Look through the listing and locate every line containing the word "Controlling"; copy those lines.

### PROVIDED RECORDS
--- START ---
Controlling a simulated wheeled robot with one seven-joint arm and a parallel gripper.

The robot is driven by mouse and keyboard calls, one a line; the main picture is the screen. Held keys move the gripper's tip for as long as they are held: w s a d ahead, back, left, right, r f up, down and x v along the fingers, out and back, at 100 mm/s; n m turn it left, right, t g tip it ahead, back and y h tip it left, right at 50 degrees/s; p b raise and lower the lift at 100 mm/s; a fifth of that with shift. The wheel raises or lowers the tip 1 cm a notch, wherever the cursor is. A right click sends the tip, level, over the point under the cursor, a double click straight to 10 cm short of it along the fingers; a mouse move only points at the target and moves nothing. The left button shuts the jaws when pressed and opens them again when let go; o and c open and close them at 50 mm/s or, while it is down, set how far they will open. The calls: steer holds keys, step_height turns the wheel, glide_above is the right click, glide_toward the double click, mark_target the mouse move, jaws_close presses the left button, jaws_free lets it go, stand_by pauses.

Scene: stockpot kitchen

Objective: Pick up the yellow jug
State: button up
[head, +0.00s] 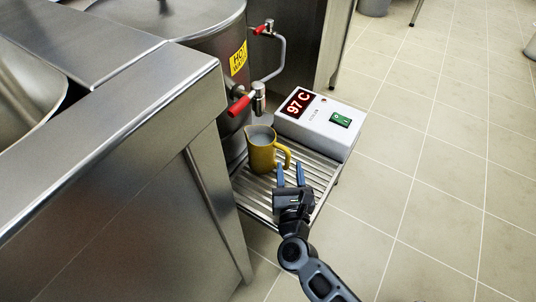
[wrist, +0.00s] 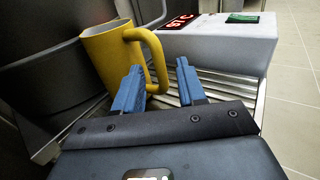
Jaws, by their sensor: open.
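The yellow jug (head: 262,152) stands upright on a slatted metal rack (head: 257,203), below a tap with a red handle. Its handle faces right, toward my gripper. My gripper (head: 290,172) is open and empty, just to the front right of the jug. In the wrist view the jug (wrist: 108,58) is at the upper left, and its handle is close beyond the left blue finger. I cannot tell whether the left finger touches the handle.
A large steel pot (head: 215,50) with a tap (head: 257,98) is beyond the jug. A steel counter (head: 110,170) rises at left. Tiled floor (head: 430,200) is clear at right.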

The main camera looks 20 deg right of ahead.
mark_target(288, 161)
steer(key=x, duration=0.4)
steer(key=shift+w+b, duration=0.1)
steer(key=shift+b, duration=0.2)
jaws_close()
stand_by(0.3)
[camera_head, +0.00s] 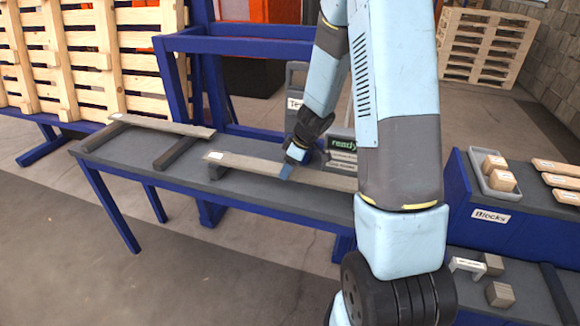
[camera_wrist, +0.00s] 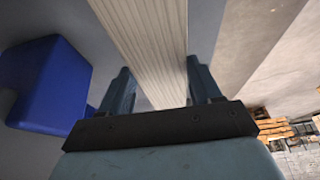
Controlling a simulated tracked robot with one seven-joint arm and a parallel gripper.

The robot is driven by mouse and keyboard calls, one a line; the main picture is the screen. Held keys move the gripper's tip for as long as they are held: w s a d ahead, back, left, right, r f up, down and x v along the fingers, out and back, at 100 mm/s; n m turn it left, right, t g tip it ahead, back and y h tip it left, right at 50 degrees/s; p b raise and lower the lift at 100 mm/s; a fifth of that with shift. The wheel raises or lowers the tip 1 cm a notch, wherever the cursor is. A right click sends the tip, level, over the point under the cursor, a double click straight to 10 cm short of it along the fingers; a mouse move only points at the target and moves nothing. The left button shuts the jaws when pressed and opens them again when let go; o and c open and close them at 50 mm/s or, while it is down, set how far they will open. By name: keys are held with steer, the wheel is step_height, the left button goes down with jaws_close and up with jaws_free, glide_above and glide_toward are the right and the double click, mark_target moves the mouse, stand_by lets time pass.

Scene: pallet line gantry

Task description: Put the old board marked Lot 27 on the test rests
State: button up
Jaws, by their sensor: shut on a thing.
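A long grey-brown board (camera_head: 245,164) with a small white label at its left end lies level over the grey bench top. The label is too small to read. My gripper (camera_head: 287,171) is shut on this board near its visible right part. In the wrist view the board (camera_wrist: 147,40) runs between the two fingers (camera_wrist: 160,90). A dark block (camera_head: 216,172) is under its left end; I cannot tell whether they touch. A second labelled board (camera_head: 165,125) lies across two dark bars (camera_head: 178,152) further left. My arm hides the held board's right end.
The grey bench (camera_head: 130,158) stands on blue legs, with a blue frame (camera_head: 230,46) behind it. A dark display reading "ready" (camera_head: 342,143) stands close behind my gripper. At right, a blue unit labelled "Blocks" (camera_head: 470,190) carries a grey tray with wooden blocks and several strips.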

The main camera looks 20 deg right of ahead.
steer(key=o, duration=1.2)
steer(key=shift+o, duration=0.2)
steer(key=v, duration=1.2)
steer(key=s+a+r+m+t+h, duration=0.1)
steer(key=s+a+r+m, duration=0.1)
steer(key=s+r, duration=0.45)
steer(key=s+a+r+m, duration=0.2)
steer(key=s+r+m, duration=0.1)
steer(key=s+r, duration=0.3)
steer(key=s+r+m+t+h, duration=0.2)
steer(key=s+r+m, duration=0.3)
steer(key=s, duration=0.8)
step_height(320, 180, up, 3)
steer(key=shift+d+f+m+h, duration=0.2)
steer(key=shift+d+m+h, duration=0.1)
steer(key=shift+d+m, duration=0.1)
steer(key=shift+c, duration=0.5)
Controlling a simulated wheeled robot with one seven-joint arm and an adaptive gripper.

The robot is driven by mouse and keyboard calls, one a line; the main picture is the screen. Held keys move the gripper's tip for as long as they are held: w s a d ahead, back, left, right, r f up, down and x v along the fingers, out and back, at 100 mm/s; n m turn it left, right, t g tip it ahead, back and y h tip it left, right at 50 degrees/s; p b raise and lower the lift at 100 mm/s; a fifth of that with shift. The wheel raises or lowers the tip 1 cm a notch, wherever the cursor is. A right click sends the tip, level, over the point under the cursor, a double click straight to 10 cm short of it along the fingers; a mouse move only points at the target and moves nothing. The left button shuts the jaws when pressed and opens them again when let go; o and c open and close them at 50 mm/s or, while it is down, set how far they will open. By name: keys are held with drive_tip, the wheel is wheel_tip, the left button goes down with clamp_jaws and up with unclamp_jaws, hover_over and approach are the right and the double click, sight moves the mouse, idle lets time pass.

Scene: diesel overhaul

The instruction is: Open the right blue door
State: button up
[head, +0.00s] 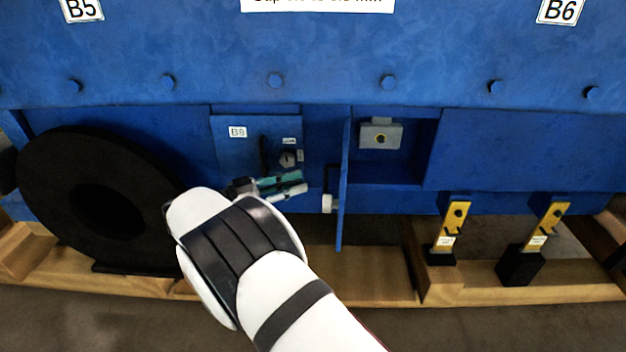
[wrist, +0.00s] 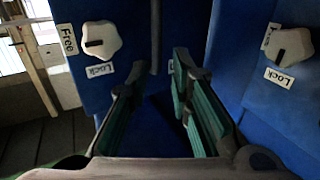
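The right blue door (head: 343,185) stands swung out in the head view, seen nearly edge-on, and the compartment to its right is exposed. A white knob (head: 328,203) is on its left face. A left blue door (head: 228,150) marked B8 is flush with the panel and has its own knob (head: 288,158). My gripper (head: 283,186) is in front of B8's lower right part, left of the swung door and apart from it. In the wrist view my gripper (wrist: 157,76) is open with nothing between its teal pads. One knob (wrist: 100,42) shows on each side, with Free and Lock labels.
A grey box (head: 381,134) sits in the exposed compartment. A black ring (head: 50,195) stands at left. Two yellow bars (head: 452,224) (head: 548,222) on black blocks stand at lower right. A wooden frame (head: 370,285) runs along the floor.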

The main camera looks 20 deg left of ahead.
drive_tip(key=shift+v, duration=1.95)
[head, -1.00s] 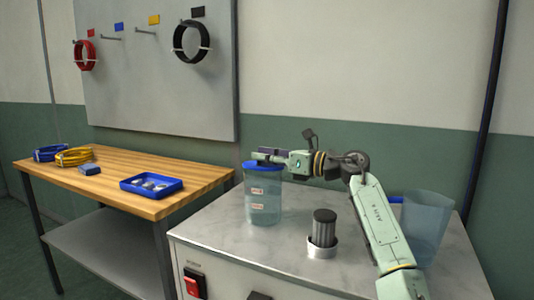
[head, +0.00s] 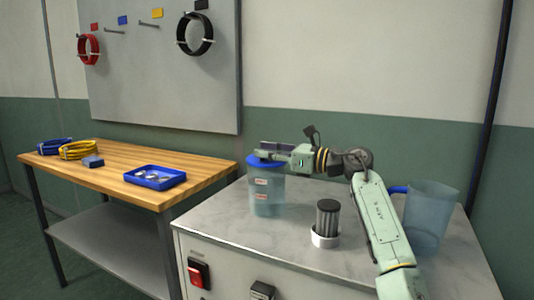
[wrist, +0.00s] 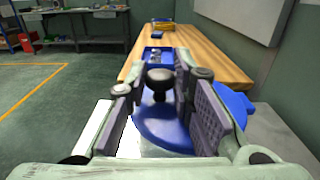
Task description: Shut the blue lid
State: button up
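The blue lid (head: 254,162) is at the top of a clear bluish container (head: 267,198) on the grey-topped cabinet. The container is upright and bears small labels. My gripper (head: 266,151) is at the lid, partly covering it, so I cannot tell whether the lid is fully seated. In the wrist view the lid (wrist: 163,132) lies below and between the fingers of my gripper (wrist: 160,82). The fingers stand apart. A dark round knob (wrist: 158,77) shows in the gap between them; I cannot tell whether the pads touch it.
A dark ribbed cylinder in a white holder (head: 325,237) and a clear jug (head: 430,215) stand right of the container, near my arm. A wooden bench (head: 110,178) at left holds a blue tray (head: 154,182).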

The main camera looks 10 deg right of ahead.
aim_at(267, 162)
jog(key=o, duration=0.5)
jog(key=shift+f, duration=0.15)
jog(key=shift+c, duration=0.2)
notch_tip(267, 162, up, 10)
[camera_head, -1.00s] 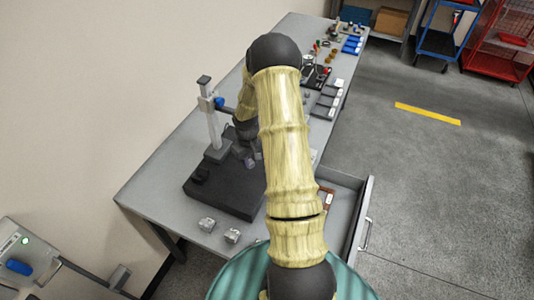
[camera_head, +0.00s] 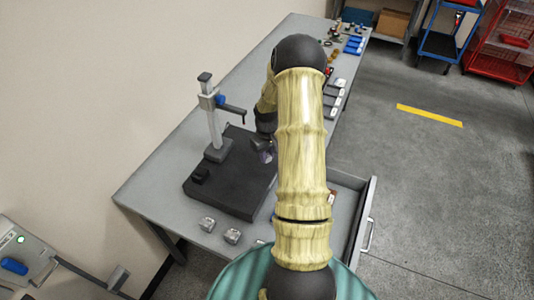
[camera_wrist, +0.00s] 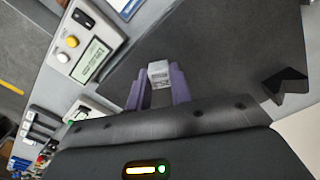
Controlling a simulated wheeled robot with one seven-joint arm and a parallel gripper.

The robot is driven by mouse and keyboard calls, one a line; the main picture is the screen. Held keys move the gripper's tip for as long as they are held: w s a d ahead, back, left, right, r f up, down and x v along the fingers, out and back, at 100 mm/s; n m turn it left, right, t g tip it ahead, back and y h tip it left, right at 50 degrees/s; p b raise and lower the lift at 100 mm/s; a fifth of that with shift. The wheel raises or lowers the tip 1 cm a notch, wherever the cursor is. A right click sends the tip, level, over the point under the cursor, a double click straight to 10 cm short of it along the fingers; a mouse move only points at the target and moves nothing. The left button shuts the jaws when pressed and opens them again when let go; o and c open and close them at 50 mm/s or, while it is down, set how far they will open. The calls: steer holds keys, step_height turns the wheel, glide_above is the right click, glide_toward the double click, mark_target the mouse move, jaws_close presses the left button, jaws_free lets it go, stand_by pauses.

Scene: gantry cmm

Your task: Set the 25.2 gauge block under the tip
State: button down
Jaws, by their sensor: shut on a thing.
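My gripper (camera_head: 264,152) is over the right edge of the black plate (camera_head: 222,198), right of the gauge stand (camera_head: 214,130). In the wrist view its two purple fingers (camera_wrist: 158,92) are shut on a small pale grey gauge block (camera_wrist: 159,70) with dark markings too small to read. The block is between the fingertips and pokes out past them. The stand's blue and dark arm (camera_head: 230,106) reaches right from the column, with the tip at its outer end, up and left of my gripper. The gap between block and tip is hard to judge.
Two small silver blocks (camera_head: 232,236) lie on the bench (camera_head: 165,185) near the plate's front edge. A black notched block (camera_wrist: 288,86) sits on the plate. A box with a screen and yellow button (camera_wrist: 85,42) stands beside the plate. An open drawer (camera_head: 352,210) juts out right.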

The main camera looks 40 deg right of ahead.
--- END ---
### ANSWER IN FULL
Controlling a simulated wheeled robot with one seven-joint arm and a parallel gripper.
Controlling a simulated tracked robot with one seven-joint arm and a parallel gripper.
Controlling a simulated wheeled robot with one seven-joint arm and an adaptive gripper.
Controlling a simulated wheeled robot with one seven-joint arm and a parallel gripper.

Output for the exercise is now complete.